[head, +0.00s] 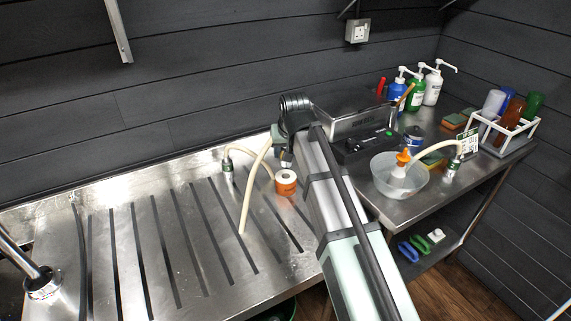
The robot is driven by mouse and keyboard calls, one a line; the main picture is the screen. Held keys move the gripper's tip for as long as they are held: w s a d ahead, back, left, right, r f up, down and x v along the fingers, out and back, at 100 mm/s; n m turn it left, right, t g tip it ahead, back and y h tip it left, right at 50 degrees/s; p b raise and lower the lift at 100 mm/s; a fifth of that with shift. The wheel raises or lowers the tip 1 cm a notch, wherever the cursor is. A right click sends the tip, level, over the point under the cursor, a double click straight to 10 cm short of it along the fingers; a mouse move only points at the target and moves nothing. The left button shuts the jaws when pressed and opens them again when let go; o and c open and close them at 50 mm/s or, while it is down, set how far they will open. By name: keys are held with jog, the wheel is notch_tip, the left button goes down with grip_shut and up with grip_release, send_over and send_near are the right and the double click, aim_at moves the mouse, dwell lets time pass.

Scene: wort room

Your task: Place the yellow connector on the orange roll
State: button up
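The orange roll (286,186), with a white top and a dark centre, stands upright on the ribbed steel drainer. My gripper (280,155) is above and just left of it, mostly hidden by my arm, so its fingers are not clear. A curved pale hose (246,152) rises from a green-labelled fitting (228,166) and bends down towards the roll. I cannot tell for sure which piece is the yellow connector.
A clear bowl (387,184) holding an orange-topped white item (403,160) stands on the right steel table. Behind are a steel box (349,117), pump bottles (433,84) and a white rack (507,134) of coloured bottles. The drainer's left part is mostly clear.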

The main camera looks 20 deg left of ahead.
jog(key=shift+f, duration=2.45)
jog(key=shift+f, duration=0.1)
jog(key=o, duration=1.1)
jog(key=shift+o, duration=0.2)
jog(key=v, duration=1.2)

----

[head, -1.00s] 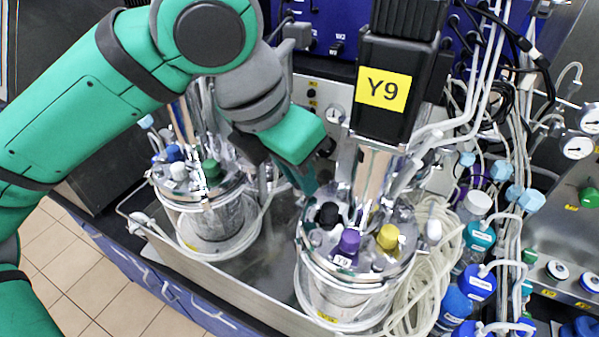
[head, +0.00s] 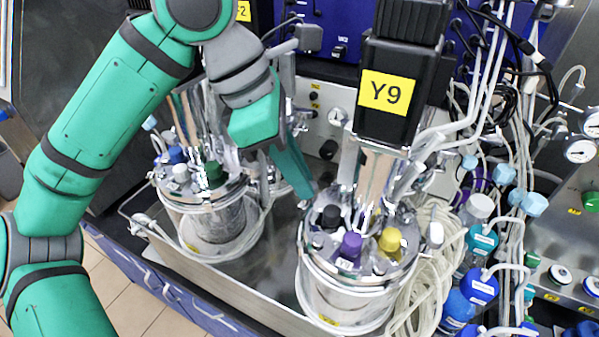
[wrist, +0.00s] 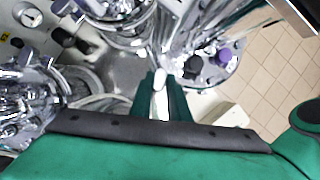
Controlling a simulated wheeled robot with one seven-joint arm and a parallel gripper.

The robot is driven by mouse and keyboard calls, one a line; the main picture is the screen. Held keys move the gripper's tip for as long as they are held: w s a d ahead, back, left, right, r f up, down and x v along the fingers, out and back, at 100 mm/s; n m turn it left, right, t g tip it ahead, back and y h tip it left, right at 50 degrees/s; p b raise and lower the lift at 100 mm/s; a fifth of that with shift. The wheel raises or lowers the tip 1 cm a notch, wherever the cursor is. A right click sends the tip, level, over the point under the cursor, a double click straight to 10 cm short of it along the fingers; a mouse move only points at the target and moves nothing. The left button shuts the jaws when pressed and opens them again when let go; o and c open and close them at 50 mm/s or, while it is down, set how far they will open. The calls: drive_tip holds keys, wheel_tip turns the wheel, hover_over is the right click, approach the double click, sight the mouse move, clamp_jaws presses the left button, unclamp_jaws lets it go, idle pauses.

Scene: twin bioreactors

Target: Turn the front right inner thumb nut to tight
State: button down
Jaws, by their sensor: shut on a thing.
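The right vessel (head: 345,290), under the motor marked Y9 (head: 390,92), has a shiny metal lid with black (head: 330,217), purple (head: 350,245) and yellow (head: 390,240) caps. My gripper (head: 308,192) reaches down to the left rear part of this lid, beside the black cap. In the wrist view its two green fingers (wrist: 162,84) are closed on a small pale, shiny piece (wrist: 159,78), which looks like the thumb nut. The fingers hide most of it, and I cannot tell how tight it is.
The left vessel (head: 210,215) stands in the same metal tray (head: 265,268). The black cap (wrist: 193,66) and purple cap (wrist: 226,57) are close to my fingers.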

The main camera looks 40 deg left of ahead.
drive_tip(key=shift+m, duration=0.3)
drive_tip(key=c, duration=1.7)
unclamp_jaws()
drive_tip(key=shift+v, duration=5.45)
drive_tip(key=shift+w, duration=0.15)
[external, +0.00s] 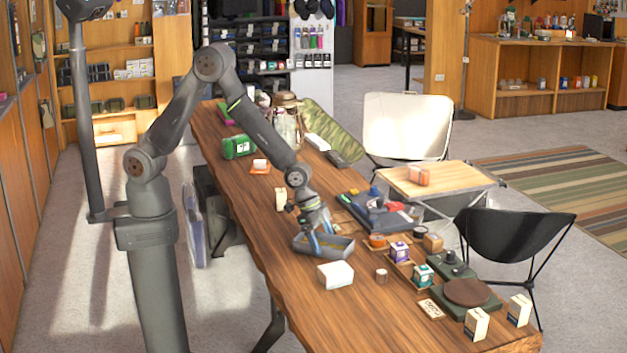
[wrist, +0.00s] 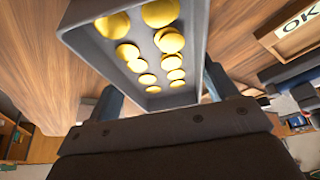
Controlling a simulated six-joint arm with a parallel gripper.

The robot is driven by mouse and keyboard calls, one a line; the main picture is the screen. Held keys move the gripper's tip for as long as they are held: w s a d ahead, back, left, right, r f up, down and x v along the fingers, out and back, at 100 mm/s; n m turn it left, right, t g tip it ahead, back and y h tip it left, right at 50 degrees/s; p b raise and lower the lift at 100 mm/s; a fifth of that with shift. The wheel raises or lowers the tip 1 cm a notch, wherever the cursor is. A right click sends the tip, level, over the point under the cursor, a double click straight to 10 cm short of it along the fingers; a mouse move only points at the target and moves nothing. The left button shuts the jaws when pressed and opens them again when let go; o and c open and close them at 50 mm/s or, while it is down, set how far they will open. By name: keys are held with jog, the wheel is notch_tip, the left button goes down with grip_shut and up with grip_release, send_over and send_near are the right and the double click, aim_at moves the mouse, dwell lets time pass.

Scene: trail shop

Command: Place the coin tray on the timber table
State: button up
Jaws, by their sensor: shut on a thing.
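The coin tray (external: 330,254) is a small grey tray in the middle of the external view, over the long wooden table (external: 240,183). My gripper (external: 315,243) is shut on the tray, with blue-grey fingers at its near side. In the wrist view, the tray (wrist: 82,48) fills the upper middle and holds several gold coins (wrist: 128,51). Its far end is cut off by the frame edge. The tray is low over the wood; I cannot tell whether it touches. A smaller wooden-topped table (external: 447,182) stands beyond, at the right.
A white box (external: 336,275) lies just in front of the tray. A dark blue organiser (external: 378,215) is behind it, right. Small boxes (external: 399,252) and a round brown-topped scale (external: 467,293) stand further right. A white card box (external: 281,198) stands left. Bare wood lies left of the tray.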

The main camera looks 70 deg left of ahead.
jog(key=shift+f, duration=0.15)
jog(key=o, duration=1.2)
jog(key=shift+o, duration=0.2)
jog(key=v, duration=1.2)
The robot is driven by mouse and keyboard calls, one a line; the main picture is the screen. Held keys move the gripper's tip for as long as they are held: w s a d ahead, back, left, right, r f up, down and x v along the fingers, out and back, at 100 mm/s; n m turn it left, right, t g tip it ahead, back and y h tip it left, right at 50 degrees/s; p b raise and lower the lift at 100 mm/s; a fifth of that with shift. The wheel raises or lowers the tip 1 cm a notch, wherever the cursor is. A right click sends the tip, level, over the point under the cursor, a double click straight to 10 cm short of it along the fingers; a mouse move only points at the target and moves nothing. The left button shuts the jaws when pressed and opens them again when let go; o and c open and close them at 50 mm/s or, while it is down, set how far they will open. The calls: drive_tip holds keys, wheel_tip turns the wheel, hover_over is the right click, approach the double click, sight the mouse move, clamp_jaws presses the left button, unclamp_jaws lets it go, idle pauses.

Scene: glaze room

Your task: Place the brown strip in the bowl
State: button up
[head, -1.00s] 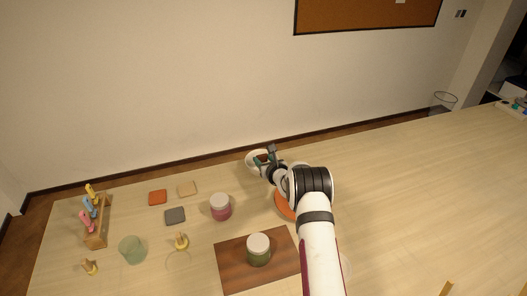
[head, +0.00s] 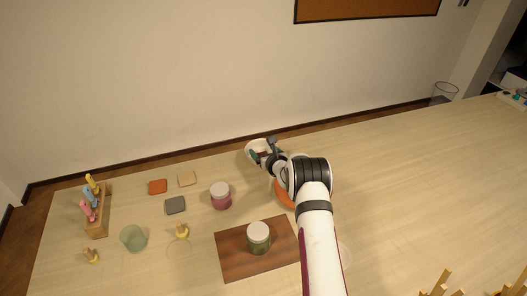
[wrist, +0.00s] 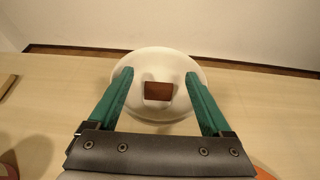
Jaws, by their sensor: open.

----

#### [WHAT IS EXPECTED]
Above are the records. Copy every line in them holding "joint".

#### [SOLUTION TO THE EXERCISE]
Controlling a simulated wheeled robot with one seven-joint arm and a parallel gripper.
Controlling a simulated six-joint arm with a parallel gripper.

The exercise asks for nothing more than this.